Lots of us face the prospect of another new year resolved to break some bad habits and take up some good ones. The vast majority of us, however, have given up on our resolutions before the month's out. But if you truly want to change yourself for the better in 2012, then you'll do well to pay attention to these three research-driven tips.
The first step in making a dent in your New Year's list of dos and don'ts might just be to chuck the list itself. According to Roy Baumeister and John Tierney in their new book Willpower, it's incredibly difficult to make a change in more than one area of your life at a time. Why? Because each of us has only a limited supply of willpower at any given time, and we deplete our store whenever we try to ward off some temptation or persevere in some new virtue.
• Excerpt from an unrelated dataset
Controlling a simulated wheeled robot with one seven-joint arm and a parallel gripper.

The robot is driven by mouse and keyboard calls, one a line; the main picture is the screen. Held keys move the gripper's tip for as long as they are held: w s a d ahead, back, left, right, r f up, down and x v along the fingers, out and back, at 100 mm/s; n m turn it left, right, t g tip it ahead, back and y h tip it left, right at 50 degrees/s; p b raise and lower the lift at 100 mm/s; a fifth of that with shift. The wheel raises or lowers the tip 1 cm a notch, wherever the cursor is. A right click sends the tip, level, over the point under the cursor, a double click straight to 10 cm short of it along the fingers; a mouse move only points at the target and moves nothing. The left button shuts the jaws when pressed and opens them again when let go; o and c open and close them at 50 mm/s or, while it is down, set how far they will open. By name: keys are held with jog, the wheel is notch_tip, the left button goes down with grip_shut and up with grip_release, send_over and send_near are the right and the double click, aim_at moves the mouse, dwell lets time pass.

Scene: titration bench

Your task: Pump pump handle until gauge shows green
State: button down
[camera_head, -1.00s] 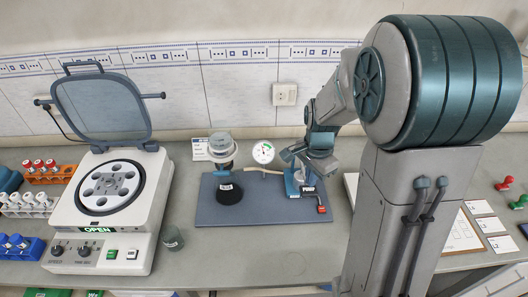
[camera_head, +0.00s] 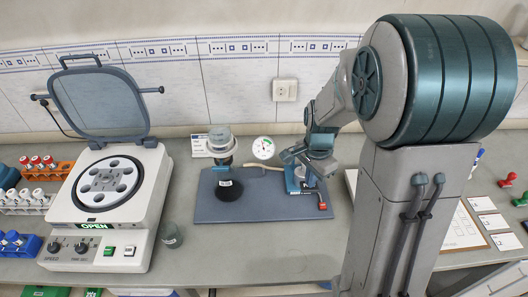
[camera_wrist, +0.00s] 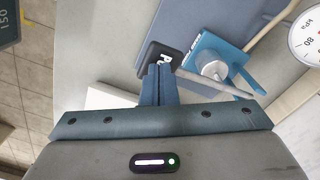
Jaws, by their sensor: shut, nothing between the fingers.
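The pump (camera_head: 294,180) has a blue base and a pale metal cylinder, and stands at the right end of the dark mat. In the wrist view the blue base (camera_wrist: 222,50) and grey cylinder lie just right of my fingers. A black labelled block (camera_wrist: 163,57), possibly the pump handle, is at my fingertips; contact cannot be told. My gripper (camera_wrist: 159,68) is shut and empty. The round gauge (camera_head: 263,148) stands behind the mat; its dial has a green arc, but the needle reading is too small to tell. The wrist view shows only part of the gauge (camera_wrist: 309,40).
A dark flask with a grey funnel (camera_head: 221,145) stands on the mat (camera_head: 260,210). A pale hose (camera_head: 262,167) runs toward the pump. A red piece (camera_head: 322,206) is at the mat's right end. An open centrifuge (camera_head: 110,205) stands left.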

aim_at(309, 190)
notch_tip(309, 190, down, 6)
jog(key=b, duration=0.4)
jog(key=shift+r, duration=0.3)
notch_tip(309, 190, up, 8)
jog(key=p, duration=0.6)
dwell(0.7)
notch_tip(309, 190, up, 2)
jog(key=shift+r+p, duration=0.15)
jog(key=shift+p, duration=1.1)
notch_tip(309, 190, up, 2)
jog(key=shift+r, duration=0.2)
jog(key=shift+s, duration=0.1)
That means that resisting the cookies at the office all day makes it incredibly difficult not to light up on your break. So choose which habit you want to quit first, and conserve your willpower for that priority. Only after that task doesn't tax you anymore (and odds are you'll know), can you then move to a new resolution.
Be Careful Whom You Tell
As Derek Sivers shares in a succinct TED Talk, it's often better to keep your goals to yourself. Counter to our intuition, sharing our aspirations with others doesn't encourage us to persevere or keep us accountable. Instead, the immediate gratification we receive from others congratulating us on our lofty ambitions substitutes for the delayed gratification of actually achieving them. Sure, the good vibes we get when we tell our friends we plan to take up swimming in the new year isn't the same as the great feeling of having a leaner body and better endurance. But it's close enough to make it that much harder to do the hard work of dragging ourselves to the pool every morning. If you really need to tell someone, enlist that person to help keep you accountable by, for instance, checking in weekly on how you're doing. Better yet, find someone to partner with you in your new endeavor, as the camaraderie and mutual encouragement you give each other will strengthen your resolve greatly.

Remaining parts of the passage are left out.